Osan AB, Korea, 2017 (U.S. Air Force photo by Staff Sgt. Franklin R. Ramos)

Peace on the Korean Peninsula is what everyone wants (remember we have an armistice there, not a peace treaty). It’s been a long time coming: even in the 1970s, service in Korea was all about being ready to “fight tonight.” There were endless warfighting exercises and an unambiguous assumption that conflict could break out at any moment.  Professionally it was (and is) a very serious assignment.

Personally, I found Korea to be a beautiful and fascinating country filled with energetic and wonderful people.  When I returned decades later near the end of my career it was an even better place than I remembered. Its vibrant economy and robust democracy is a model for the rest of the world…including those living to the North.

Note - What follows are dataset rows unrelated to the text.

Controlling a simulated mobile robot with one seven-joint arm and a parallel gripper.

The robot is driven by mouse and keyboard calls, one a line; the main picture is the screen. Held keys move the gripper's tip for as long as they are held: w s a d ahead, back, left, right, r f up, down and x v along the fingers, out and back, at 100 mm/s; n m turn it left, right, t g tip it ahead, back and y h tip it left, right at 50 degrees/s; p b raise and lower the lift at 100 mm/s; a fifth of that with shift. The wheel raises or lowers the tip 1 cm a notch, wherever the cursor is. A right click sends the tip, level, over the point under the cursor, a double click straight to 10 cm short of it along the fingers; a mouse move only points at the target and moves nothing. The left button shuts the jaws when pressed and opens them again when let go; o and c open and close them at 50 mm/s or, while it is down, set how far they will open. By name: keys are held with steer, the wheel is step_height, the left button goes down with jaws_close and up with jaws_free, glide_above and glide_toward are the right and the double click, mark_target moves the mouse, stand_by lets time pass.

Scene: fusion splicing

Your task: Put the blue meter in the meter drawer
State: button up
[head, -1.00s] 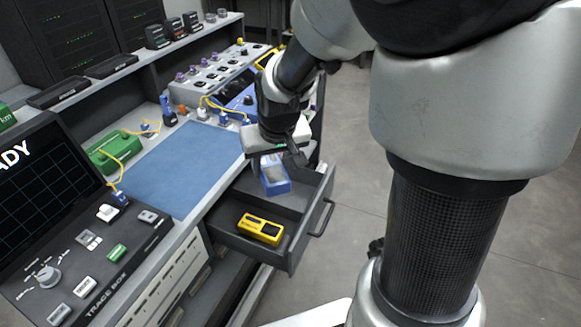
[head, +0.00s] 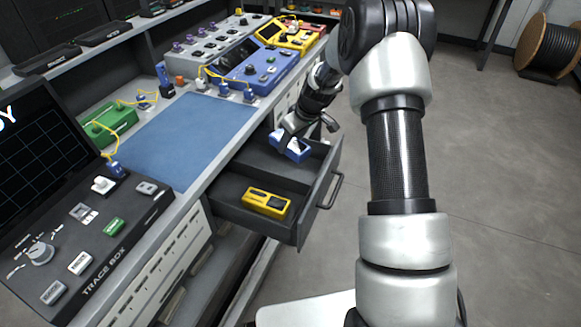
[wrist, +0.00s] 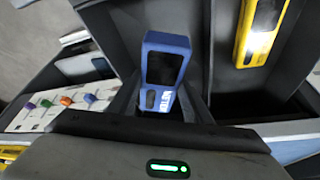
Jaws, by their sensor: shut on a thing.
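The blue meter (head: 295,151) is at the far compartment of the open grey meter drawer (head: 268,222). In the wrist view the blue meter (wrist: 166,62) shows its dark screen and white lettering, between the drawer's side wall and its divider. My gripper (head: 289,141) is shut on the near end of the meter, which is tilted in the head view. The fingertips are mostly hidden. I cannot tell whether the meter touches the drawer floor.
A yellow meter (head: 266,203) lies in the drawer's near compartment, beyond the divider. The drawer handle (head: 328,191) sticks out over open floor. A blue mat (head: 190,138) lies clear on the bench, with instruments (head: 262,70) behind it.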

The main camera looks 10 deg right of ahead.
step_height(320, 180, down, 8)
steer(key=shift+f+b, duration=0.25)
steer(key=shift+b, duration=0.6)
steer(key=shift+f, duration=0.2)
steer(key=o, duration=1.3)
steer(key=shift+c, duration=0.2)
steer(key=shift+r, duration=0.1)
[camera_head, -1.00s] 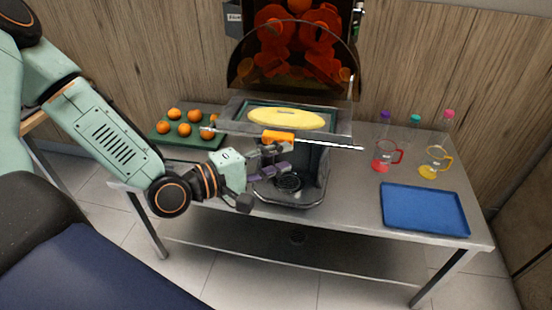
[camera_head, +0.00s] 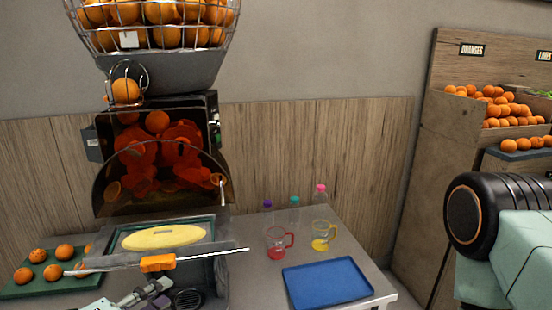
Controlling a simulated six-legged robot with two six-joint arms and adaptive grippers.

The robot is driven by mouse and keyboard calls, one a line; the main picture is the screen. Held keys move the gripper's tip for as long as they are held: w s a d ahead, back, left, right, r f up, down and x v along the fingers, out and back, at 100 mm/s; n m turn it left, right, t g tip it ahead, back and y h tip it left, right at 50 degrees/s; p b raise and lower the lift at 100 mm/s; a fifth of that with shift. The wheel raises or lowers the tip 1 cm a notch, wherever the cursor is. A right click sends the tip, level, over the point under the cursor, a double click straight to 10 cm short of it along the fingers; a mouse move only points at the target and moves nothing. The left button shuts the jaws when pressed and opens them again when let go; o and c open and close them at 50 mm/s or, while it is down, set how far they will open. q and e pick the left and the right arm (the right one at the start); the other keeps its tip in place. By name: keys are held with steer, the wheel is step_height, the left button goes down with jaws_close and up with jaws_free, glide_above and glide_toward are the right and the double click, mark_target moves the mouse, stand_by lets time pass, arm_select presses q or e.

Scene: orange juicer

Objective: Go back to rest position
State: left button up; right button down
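My left gripper (camera_head: 148,293) is at the bottom edge, partly cut off. Its two fingers look spread, with nothing seen between them. Just above it is the orange grip (camera_head: 158,262) on a long thin metal rod across the juicer's front. The fingers look a little apart from this grip. The juicer (camera_head: 160,75) stands behind, with oranges in its top wire basket and a yellow piece (camera_head: 163,237) behind the rod. My right arm shows as a black joint and green link at the right edge; its gripper is out of view.
A green tray (camera_head: 20,291) of oranges is at the left. A wooden produce shelf (camera_head: 440,110) is at the far right.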

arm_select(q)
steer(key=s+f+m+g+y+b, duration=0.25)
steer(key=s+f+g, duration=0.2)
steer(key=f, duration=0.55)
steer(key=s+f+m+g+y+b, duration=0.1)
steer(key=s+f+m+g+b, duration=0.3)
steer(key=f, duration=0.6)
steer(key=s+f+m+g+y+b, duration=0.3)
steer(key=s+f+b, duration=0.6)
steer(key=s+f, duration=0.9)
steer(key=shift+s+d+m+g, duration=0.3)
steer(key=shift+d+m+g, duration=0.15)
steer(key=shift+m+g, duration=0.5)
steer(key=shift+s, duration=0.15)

U.S. troops have been in Korea for almost 73 years to the day, and I consider being among the generations of Americans who have served there an honor. Has the “raison d’être” for U.S. troops to be there “disappeared” as some suggest?  Not yet, and likely not for a long time. Trump has said in early May that wasn’t considering a drawdown of troops in Korea. Interestingly, however, a recent poll said that “forty-five percent of South Koreans want U.S. troops to remain in their country indefinitely — more than twice the percentage of Americans who feel this way.” For now, I strongly oppose reducing U.S. forces in Korea.

To underline, we shouldn’t be overly euphoric about the summit as things can certainly still fall apart, especially considering that both leaders have mercurial impulses.  And, in any event, there is much work that needs to be done.  But every journey of a thousand miles is composed of many steps, and we are seeing some hopeful ones being taken.  Given the grim alternative, this effort – as unconventional as it may be in so many ways – deserves every chance we can give it to succeed.

Can we agree that extending a hand is better than shaking a fist?

As we like to say on Lawfire®, gather the facts, examine the arguments, assess the law, and decide for yourself!